### WHAT YOU SHOULD DO
Leave out the pictures and reproduce all of the data exactly.

-- Begin INFORMATION SUPPLIED --

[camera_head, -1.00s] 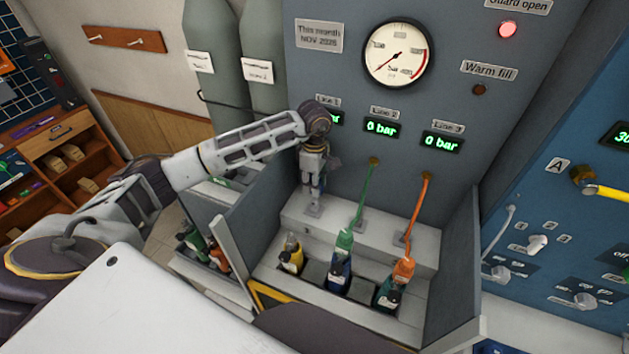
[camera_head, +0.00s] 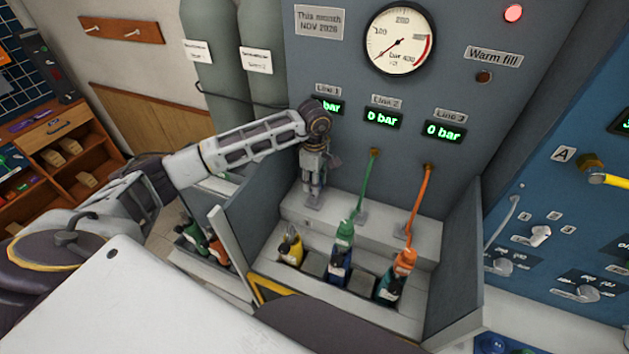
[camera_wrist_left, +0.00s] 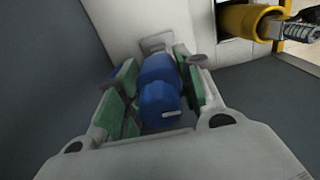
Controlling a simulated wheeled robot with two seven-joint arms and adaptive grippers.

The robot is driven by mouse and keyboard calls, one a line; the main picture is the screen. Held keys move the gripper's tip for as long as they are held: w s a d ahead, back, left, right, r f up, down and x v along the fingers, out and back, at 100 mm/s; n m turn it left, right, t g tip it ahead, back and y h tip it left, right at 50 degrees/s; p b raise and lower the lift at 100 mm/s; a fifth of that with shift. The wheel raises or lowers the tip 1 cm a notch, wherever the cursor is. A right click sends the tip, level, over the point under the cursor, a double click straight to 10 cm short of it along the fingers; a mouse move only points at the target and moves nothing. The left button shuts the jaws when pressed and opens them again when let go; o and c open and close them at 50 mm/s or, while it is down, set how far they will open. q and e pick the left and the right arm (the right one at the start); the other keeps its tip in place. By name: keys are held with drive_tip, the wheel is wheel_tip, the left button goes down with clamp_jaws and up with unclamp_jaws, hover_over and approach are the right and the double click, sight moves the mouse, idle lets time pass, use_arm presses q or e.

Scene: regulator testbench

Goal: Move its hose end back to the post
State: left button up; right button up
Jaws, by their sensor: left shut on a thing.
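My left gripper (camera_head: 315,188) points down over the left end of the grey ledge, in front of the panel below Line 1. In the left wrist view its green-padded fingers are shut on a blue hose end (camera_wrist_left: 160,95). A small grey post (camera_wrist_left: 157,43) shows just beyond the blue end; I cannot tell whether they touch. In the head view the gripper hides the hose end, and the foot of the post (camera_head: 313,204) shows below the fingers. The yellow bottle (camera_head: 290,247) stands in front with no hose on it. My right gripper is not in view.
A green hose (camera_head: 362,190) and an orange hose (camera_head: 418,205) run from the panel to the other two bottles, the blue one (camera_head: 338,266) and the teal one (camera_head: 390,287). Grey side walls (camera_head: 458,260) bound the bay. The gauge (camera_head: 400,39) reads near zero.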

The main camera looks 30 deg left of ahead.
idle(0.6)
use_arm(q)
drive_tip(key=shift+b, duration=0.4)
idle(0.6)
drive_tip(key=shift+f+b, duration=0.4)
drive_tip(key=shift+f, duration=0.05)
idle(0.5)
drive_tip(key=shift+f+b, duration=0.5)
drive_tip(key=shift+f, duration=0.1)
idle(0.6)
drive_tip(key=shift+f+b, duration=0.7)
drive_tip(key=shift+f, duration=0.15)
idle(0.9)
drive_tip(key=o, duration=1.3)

-- End INFORMATION SUPPLIED --

### SOLUTION TO THIS TASK
[camera_head, -1.00s] 
[camera_head, +0.00s] 
[camera_wrist_left, +0.00s] 
Controlling a simulated wheeled robot with two seven-joint arms and adaptive grippers.

The robot is driven by mouse and keyboard calls, one a line; the main picture is the screen. Held keys move the gripper's tip for as long as they are held: w s a d ahead, back, left, right, r f up, down and x v along the fingers, out and back, at 100 mm/s; n m turn it left, right, t g tip it ahead, back and y h tip it left, right at 50 degrees/s; p b raise and lower the lift at 100 mm/s; a fifth of that with shift. The wheel raises or lowers the tip 1 cm a notch, wherever the cursor is. A right click sends the tip, level, over the point under the cursor, a double click straight to 10 cm short of it along the fingers; a mouse move only points at the target and moves nothing. The left button shuts the jaws when pressed and opens them again when let go; o and c open and close them at 50 mm/s or, while it is down, set how far they will open. q and e pick the left and the right arm (the right one at the start); the other keeps its tip in place. By name: keys are held with drive_tip, the wheel is wheel_tip, the left button goes down with clamp_jaws and up with unclamp_jaws, hover_over and approach are the right and the double click, sight moves the mouse, idle lets time pass, use_arm presses q or e.

Scene: regulator testbench

Goal: Move its hose end back to the post
State: left button up; right button up
Jaws, by their sensor: left shut on a thing.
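My left gripper (camera_head: 315,188) points down over the left end of the grey ledge, in front of the panel below Line 1. In the left wrist view its green-padded fingers are shut on a blue hose end (camera_wrist_left: 160,95). A small grey post (camera_wrist_left: 157,43) shows just beyond the blue end; I cannot tell whether they touch. In the head view the gripper hides the hose end, and the foot of the post (camera_head: 313,204) shows below the fingers. The yellow bottle (camera_head: 290,247) stands in front with no hose on it. My right gripper is not in view.
A green hose (camera_head: 362,190) and an orange hose (camera_head: 418,205) run from the panel to the other two bottles, the blue one (camera_head: 338,266) and the teal one (camera_head: 390,287). Grey side walls (camera_head: 458,260) bound the bay. The gauge (camera_head: 400,39) reads near zero.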

The main camera looks 30 deg left of ahead.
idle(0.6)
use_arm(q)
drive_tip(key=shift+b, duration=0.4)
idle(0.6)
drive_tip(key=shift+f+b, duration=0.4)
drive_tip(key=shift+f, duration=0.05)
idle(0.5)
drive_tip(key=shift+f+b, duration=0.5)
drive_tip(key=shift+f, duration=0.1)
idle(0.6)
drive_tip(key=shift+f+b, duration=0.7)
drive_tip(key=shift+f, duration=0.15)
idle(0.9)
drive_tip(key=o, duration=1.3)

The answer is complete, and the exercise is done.